[Records of robot tool calls]

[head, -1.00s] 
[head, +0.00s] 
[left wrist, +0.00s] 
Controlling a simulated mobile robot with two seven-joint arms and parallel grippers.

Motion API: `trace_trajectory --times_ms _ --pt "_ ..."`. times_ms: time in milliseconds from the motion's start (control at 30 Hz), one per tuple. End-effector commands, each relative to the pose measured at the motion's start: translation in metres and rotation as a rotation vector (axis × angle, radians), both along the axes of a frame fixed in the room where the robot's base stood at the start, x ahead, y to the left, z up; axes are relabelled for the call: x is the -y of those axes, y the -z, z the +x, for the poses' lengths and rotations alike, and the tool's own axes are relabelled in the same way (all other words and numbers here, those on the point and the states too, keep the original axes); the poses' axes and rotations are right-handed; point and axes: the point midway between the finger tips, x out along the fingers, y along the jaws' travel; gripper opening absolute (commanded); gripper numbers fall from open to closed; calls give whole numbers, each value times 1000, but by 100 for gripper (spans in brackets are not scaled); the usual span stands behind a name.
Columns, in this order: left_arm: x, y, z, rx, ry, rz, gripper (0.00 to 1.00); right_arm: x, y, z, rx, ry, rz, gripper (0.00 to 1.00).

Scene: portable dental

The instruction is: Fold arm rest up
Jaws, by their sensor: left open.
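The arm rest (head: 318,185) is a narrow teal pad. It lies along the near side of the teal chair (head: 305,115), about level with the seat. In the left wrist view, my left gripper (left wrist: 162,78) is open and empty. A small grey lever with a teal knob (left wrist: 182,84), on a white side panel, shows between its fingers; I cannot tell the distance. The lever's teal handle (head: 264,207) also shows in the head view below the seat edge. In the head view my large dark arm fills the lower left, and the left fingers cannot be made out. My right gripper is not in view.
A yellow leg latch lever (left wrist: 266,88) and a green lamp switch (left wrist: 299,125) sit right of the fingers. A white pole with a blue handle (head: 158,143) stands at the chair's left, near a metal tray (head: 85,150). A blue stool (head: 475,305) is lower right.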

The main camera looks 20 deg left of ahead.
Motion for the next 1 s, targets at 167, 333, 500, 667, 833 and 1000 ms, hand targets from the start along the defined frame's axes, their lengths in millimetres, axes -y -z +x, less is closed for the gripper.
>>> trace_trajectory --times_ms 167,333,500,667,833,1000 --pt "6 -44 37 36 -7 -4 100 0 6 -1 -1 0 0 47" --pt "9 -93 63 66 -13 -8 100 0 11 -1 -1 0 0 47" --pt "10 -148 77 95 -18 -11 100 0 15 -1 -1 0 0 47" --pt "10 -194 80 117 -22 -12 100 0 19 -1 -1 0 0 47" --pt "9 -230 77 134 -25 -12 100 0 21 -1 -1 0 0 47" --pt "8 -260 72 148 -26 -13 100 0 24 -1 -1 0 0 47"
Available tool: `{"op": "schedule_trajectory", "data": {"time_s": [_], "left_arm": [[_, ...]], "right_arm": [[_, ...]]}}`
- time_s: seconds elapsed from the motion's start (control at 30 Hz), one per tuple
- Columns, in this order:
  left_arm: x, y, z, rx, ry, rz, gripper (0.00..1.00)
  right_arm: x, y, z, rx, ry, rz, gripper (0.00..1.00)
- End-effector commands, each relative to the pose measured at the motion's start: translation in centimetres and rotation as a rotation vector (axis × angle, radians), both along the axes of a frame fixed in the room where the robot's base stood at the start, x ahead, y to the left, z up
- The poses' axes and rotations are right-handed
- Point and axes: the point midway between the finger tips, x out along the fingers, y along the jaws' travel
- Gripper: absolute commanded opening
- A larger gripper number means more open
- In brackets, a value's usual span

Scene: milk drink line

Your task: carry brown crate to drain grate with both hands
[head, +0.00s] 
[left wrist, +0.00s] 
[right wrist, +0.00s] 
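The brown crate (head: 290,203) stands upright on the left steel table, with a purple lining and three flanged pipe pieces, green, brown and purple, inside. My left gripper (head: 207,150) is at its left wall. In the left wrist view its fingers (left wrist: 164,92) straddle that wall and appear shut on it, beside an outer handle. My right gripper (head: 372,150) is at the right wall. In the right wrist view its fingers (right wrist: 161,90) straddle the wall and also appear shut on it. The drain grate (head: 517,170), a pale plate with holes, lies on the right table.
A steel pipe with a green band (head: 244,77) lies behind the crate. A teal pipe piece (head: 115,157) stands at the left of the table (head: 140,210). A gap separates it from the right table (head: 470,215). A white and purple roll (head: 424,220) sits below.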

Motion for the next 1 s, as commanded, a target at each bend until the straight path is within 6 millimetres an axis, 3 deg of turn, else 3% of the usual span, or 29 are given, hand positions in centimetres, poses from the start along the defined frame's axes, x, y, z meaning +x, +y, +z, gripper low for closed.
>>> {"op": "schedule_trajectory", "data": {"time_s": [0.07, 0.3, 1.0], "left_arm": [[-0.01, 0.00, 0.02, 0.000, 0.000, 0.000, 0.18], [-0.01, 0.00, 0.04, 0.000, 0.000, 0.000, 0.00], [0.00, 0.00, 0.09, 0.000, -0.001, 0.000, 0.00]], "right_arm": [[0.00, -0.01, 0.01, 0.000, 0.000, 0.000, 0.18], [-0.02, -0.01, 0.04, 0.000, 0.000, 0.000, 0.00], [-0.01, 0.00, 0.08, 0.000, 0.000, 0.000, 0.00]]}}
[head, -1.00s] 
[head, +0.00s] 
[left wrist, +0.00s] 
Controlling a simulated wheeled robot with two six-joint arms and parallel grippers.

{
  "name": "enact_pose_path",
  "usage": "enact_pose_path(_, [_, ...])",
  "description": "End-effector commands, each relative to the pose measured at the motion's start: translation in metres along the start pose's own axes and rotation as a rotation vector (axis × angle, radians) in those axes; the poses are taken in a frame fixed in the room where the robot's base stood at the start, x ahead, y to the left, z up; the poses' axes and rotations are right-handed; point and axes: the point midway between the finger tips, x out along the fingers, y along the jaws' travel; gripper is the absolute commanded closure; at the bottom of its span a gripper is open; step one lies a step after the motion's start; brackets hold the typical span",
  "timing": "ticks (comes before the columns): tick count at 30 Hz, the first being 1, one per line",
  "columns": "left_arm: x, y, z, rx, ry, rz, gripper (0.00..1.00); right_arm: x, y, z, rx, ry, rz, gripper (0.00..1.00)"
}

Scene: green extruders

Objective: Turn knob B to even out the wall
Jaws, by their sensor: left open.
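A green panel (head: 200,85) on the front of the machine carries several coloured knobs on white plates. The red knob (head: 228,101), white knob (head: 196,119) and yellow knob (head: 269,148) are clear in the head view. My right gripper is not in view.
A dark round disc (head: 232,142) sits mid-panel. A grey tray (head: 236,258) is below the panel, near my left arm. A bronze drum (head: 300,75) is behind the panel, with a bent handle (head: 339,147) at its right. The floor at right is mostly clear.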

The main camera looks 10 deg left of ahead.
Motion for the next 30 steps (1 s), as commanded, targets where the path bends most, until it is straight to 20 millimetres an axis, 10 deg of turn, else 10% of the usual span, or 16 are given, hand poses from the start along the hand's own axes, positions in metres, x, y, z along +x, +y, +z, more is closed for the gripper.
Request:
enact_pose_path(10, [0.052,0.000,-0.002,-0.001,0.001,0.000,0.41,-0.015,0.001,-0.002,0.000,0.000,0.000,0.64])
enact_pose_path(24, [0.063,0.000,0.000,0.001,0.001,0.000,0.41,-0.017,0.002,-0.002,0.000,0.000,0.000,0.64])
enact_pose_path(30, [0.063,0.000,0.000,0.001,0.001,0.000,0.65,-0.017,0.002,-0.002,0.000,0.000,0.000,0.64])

#### [WHAT YOU HAVE TO DO]
Print the material once more, exactly.

#### [ANSWER TO THE EXERCISE]
[head, -1.00s] 
[head, +0.00s] 
[left wrist, +0.00s] 
Controlling a simulated mobile robot with two seven-joint arms and parallel grippers.

Motion API: `trace_trajectory --times_ms _ --pt "_ ..."`. times_ms: time in milliseconds from the motion's start (control at 30 Hz), one per tuple. End-effector commands, each relative to the pose measured at the motion's start: translation in metres and rotation as a rotation vector (axis × angle, radians), both along the axes of a frame fixed in the room where the robot's base stood at the start, x ahead, y to the left, z up; axes are relabelled for the call: x is the -y of those axes, y the -z, z the +x, for the poses' lengths and rotations alike, and the tool's own axes are relabelled in the same way (all other words and numbers here, those on the point and the states too, keep the original axes); the poses' axes and rotations are right-handed; point and axes: the point midway between the finger tips, x out along the fingers, y along the jaws' travel; gripper opening absolute (commanded); gripper numbers fall from open to closed; calls give whole numbers, each value times 1000, but by 100 for gripper (spans in brackets are not scaled); the usual span stands behind a name.
Columns, in this order: left_arm: x, y, z, rx, ry, rz, gripper (0.00 to 1.00); right_arm: x, y, z, rx, ry, rz, gripper (0.00 to 1.00).

Scene: portable dental

The instruction is: Fold arm rest up
Jaws, by their sensor: left open.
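The arm rest (head: 318,185) is a narrow teal pad. It lies along the near side of the teal chair (head: 305,115), about level with the seat. In the left wrist view, my left gripper (left wrist: 162,78) is open and empty. A small grey lever with a teal knob (left wrist: 182,84), on a white side panel, shows between its fingers; I cannot tell the distance. The lever's teal handle (head: 264,207) also shows in the head view below the seat edge. In the head view my large dark arm fills the lower left, and the left fingers cannot be made out. My right gripper is not in view.
A yellow leg latch lever (left wrist: 266,88) and a green lamp switch (left wrist: 299,125) sit right of the fingers. A white pole with a blue handle (head: 158,143) stands at the chair's left, near a metal tray (head: 85,150). A blue stool (head: 475,305) is lower right.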

The main camera looks 20 deg left of ahead.
Motion for the next 1 s, targets at 167, 333, 500, 667, 833 and 1000 ms, hand targets from the start along the defined frame's axes, their lengths in millimetres, axes -y -z +x, less is closed for the gripper.
>>> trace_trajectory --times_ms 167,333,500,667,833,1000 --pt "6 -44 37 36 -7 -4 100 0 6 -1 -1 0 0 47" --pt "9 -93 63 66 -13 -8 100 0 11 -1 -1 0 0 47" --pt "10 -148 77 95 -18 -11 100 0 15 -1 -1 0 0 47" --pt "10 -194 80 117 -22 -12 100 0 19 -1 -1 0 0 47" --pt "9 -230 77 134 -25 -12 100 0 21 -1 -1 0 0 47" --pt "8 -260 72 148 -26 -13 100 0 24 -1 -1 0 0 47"
Available tool: `{"op": "schedule_trajectory", "data": {"time_s": [_], "left_arm": [[_, ...]], "right_arm": [[_, ...]]}}`
- time_s: seconds elapsed from the motion's start (control at 30 Hz), one per tuple
- Columns, in this order:
  left_arm: x, y, z, rx, ry, rz, gripper (0.00..1.00)
  right_arm: x, y, z, rx, ry, rz, gripper (0.00..1.00)
- End-effector commands, each relative to the pose measured at the motion's start: translation in centimetres and rotation as a rotation vector (axis × angle, radians), both along the axes of a frame fixed in the room where the robot's base stood at the start, x ahead, y to the left, z up
- The poses' axes and rotations are right-handed
- Point and axes: the point midway between the finger tips, x out along the fingers, y along the jaws' travel
- Gripper: absolute commanded opening
- A larger gripper number means more open
- In brackets, a value's usual span

Scene: milk drink line

Your task: carry brown crate to drain grate with both hands
[head, +0.00s] 
[left wrist, +0.00s] 
[right wrist, +0.00s] 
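The brown crate (head: 290,203) stands upright on the left steel table, with a purple lining and three flanged pipe pieces, green, brown and purple, inside. My left gripper (head: 207,150) is at its left wall. In the left wrist view its fingers (left wrist: 164,92) straddle that wall and appear shut on it, beside an outer handle. My right gripper (head: 372,150) is at the right wall. In the right wrist view its fingers (right wrist: 161,90) straddle the wall and also appear shut on it. The drain grate (head: 517,170), a pale plate with holes, lies on the right table.
A steel pipe with a green band (head: 244,77) lies behind the crate. A teal pipe piece (head: 115,157) stands at the left of the table (head: 140,210). A gap separates it from the right table (head: 470,215). A white and purple roll (head: 424,220) sits below.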

Motion for the next 1 s, as commanded, a target at each bend until the straight path is within 6 millimetres an axis, 3 deg of turn, else 3% of the usual span, or 29 are given, hand positions in centimetres, poses from the start along the defined frame's axes, x, y, z meaning +x, +y, +z, gripper low for closed.
>>> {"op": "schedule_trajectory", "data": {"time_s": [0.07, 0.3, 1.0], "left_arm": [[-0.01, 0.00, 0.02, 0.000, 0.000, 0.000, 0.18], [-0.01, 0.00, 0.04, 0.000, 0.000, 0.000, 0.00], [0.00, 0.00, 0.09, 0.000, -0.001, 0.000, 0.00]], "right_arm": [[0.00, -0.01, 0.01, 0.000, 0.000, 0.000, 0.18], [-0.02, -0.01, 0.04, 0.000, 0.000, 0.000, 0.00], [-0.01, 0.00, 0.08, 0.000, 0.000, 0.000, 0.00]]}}
[head, -1.00s] 
[head, +0.00s] 
[left wrist, +0.00s] 
Controlling a simulated wheeled robot with two six-joint arms and parallel grippers.

{
  "name": "enact_pose_path",
  "usage": "enact_pose_path(_, [_, ...])",
  "description": "End-effector commands, each relative to the pose measured at the motion's start: translation in metres along the start pose's own axes and rotation as a rotation vector (axis × angle, radians) in those axes; the poses are taken in a frame fixed in the room where the robot's base stood at the start, x ahead, y to the left, z up; the poses' axes and rotations are right-handed; point and axes: the point midway between the finger tips, x out along the fingers, y along the jaws' travel; gripper is the absolute commanded closure; at the bottom of its span a gripper is open; step one lies a step after the motion's start; brackets hold the typical span",
  "timing": "ticks (comes before the columns): tick count at 30 Hz, the first being 1, one per line",
  "columns": "left_arm: x, y, z, rx, ry, rz, gripper (0.00..1.00); right_arm: x, y, z, rx, ry, rz, gripper (0.00..1.00)"
}

Scene: green extruders

Objective: Turn knob B to even out the wall
Jaws, by their sensor: left open.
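A green panel (head: 200,85) on the front of the machine carries several coloured knobs on white plates. The red knob (head: 228,101), white knob (head: 196,119) and yellow knob (head: 269,148) are clear in the head view. My right gripper is not in view.
A dark round disc (head: 232,142) sits mid-panel. A grey tray (head: 236,258) is below the panel, near my left arm. A bronze drum (head: 300,75) is behind the panel, with a bent handle (head: 339,147) at its right. The floor at right is mostly clear.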

The main camera looks 10 deg left of ahead.
Motion for the next 30 steps (1 s), as commanded, targets where the path bends most, until it is straight to 20 millimetres an axis, 10 deg of turn, else 10% of the usual span, or 16 are given, hand poses from the start along the hand's own axes, positions in metres, x, y, z along +x, +y, +z, more is closed for the gripper.
Request:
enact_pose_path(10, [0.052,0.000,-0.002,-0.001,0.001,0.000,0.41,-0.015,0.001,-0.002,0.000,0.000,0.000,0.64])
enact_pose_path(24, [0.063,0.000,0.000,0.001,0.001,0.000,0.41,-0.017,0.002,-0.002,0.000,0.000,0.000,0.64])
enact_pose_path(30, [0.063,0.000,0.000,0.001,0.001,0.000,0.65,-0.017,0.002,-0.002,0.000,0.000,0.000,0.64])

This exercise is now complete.